Yulia Tymoshenko didn’t admit defeat. She made a short press statement in which she called on her campaign team “to fight for every vote”. I’ve never seen her so confused and pale. Usually an eloquent speaker and media darling, on this occasion she kept quiet. I don’t know what was going on in her mind, but I think she really understood that this time Ukrainians weren’t behind her. People weren’t going to be shouting her name and supporting whatever she said. And her demand for a re-count would just fizzle out.
That night I got a call from a friend who had monitored the elections in 2004. This time he had just come back from observing an election abroad. I am so sorry, he said. It looks like you’ve lost everything you won in the Orange revolution. We didn’t lose them overnight, I told him. We’ve been losing them for a long time, little by little.

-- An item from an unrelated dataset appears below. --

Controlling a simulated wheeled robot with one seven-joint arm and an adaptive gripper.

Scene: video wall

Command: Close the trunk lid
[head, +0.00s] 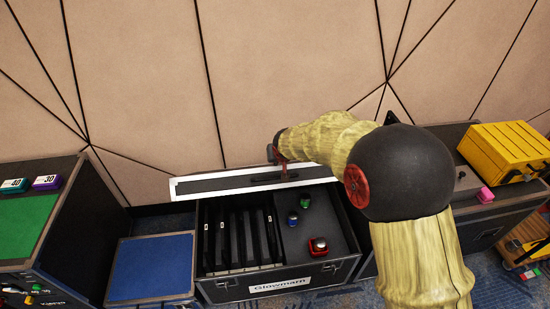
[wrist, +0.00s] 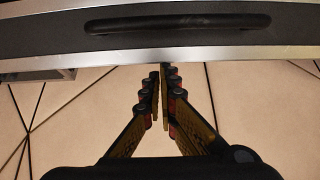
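The trunk (head: 280,281) is a black case with silver edging and a "Glowmarn" label, standing open with dividers and small items inside. Its lid (head: 225,184) stands raised along the back, seen nearly edge-on as a silver-framed dark strip with a black handle (head: 289,178). In the wrist view the lid (wrist: 40,45) and handle (wrist: 178,24) cross the top. My gripper (head: 273,157) is at the lid's upper, wall side; its fingertips (wrist: 161,72) are together and empty, close by the lid's edge. I cannot tell whether they touch it.
The panelled wall (head: 290,70) is close behind the lid. Inside the trunk are a green item (head: 305,200), a blue item (head: 293,218) and a red item (head: 319,246). A blue-topped case (head: 150,267) stands left, a yellow case (head: 505,152) right.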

We lost a big chunk of the “orange legacy” when the opposition came to power and started fighting with their erstwhile allies for portfolios, assets and influence. We lost a lot when the new team that had promised changes started playing by the old rules, seeing politics as a tool for personal enrichment and never as a tool for serving people who elected them. We lost more when corporate interests won over national ones. We lost it when those who took power promised fair rules to foreign investors, then kept on playing dirty. We lost it when we failed to live up to our commitments to the European community, above all when we failed to fight corruption and reform the judiciary. We lost it when some of Ukraine’s media, having managed to hold out against political pressure five years ago became totally corrupt and forgot all about fair and unbiased reporting standards. The only rule they stick by now is that of money.
As I talked to him on the phone, I was walking down to Independence Square to catch a taxi to get home. The city was empty, silent and covered with snow. Next day I woke up in a country that looked so much like Ukraine 2004.